- Scott H Young - https://www.scotthyoung.com/blog -

Two Ways to Think About Career Fulfillment

A good job pays well. A great job fills you with a sense of purpose. A meaningful career is something most of us want, even if it can be hard to create.

What makes a career meaningful? I’ve been thinking about that, and I’ve come to two very different possible answers. Although they might seem incompatible, I think seeking the types of opportunities where they overlap is probably the best route to career fulfillment.

The Economic Perspective

Intuitively, we should feel like our career is meaningful if it is helping others in some way or fulfilling some creative vision. Creative vision is a bit hard to quantify, but luckily helping others isn’t. We already have a field of study for pinning it down: economics.

Economics roughly equates the idea of helping others with increasing utility. Utility is a technical word that roughly means happiness or the things people want. If you increase someone’s utility you’re helping them get more of what they want from life. That sounds pretty close to the original intuition about what should make for a fulfilling career.

A fulfilling career, by this definition, is one that creates a lot of utility for other people. If you spend your life helping others get what they want from life, that seems like a pretty good start.

Then how do you create utility? One way would be charity. If you help people without charging for your services, you’ll be increasing their utility straightforwardly. If I give free haircuts, and getting a haircut gives you some utility, then you’re that much better off after we interact.

Charity is great, but it can sometimes be unsustainable. After all, I need to eat, sleep and work. I have my own utility to worry about, and money helps me get it.

Luckily you can still create utility, even if you charge for your labor. If I charge $20 for haircuts now, and a haircut is worth $40 to you, then I’ve given you the additional utility of the haircut minus the utility of the money you had to give me. Economists call this consumer surplus, which is calculated in dollars.

My career as a writer produces a fair amount of consumer surplus.

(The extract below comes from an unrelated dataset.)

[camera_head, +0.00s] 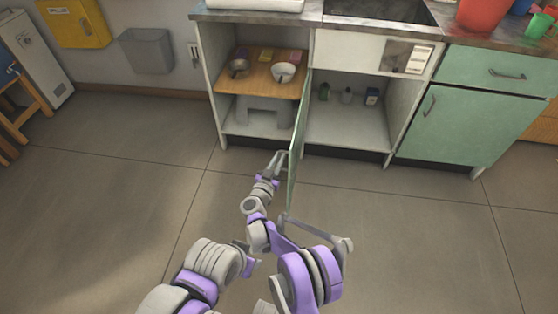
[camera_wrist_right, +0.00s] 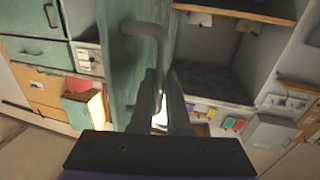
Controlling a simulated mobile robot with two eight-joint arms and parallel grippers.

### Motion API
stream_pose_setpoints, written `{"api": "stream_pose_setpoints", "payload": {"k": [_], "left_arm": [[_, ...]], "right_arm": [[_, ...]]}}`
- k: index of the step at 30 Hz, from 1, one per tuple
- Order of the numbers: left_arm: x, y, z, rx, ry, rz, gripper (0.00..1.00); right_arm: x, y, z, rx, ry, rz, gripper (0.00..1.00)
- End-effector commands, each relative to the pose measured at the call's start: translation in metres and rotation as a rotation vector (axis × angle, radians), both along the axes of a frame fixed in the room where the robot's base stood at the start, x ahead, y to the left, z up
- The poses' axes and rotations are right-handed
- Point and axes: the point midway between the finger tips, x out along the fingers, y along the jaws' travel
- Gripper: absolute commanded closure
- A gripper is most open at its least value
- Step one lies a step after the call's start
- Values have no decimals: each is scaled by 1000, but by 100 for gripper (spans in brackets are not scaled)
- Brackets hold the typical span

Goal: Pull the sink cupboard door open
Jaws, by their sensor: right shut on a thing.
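The sink cupboard door (camera_head: 294,150) is a thin green panel. In the head view it stands swung out from the cupboard, nearly edge-on, with the interior exposed. In the right wrist view the door (camera_wrist_right: 128,60) fills the upper middle-left. Its grey bar handle (camera_wrist_right: 155,32) bends down between my fingers. My right gripper (camera_head: 280,161) is at the door's left side near its free edge, and also shows in the right wrist view (camera_wrist_right: 160,105), shut on the handle. My left gripper cannot be made out among the arm links at the bottom.
The open cupboard holds a wooden board (camera_head: 258,77) with two bowls, above a grey stool (camera_head: 262,112). Small containers stand in the compartment to the right. A closed green cabinet (camera_head: 458,122) stands farther right. The floor (camera_head: 110,180) on the left is clear.

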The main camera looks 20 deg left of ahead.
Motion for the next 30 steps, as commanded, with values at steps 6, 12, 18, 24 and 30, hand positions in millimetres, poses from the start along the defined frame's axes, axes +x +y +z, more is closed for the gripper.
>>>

Even if I wanted to maximize income and didn’t care about helping others, I’d still have to write a lot of free content to attract visitors. That free content creates a surplus for my readers. Second, even when I do charge for products, I have to charge the same price to everyone. Some people value the material a lot more than I charge, so that also creates consumer surplus (although it does leave out the people who value it less than the price).

To summarize: if a meaningful career is one that helps people, and if “helping people” roughly equates to helping them get more of what they want, then you can measure the meaning of your career by the amount of value you generate for other people, minus the value of whatever you charged them.

This quantity isn’t exactly calculable, but a good heuristic might be figuring out how much money you earn, and comparing that to the amount you would be paid if you could extract every cent from the value you provide. The larger this “extra” is, in absolute terms, the more your career helps others, and therefore the more fulfilling it should be.

Side note: There’s a lot of “all else being equal” assumptions being made here. Rich people have more money, but get less utility from every dollar they spend (so high consumer surplus on luxury goods may yield less utility than services for the impoverished). The perceived value of your services and actual value may differ (addicts may pay a lot for more drugs, but that’s not necessarily helpful). This analysis isn’t without complications, but it’s still a useful simplification for thinking about less extreme cases.

The Psychological Perspective

The economic perspective appeals to me rationally. It does make some assumptions, but it’s largely free of tricky value judgements. If we were selflessly trying to help others, increasing consumer surplus is at least a pretty good starting point.

However, the economic perspective doesn’t feel very fulfilling. Just because you earn $100,000, and estimate that you could earn $300,000 if you were fully compensated for all the value you provide, doesn’t mean you feel more fulfilled than someone who only produces $20,000 per year.

Money isn’t very fulfilling, and while the money you earn is subtracted in order to get the consumer surplus you create, it should at least be on a similar order of magnitude. Doing a very high paying job, all else being equal, helps more people than doing a low-paid one. Yet this doesn’t feel quite right in terms of fulfillment.

The other perspective for fulfillment is psychological. People feel fulfilled at their jobs when they have autonomy, ability, connection with others and respect. Sometimes jobs with these features are high paying, but sometimes they aren’t.

By this perspective, the way to get a fulfilling job doesn’t need to directly relate with any quantifiable measure of helping people at all. Just find a job that gives you autonomy over your work, uses your skills, allows you to connect with others and is seen as being well-respected in the eyes of others.

Reconciling the Two Perspectives

The advantage of the psychological perspective is that it’s more emotionally fulfilling. It doesn’t require calculations to work. Just work towards building more autonomy, ability, connection or respect in your career and that will do the trick.

The advantage of the economic perspective is that it’s a bit more rationally fulfilling. Economic value may not be exactly the same as “helping others” and the money you earn may not be an exact approximation of the economic value you provide, but they provide a starting point for thinking about it.

The other advantage of the economic perspective is that it redeems “boring” jobs that produce a lot of their value indirectly. Many jobs produce tons of economic value, but don’t interact directly with the end benefactor. Other jobs produce a ton of value, but the benefits are dispersed very broadly, so you don’t see the effect concentrated in one or two individuals.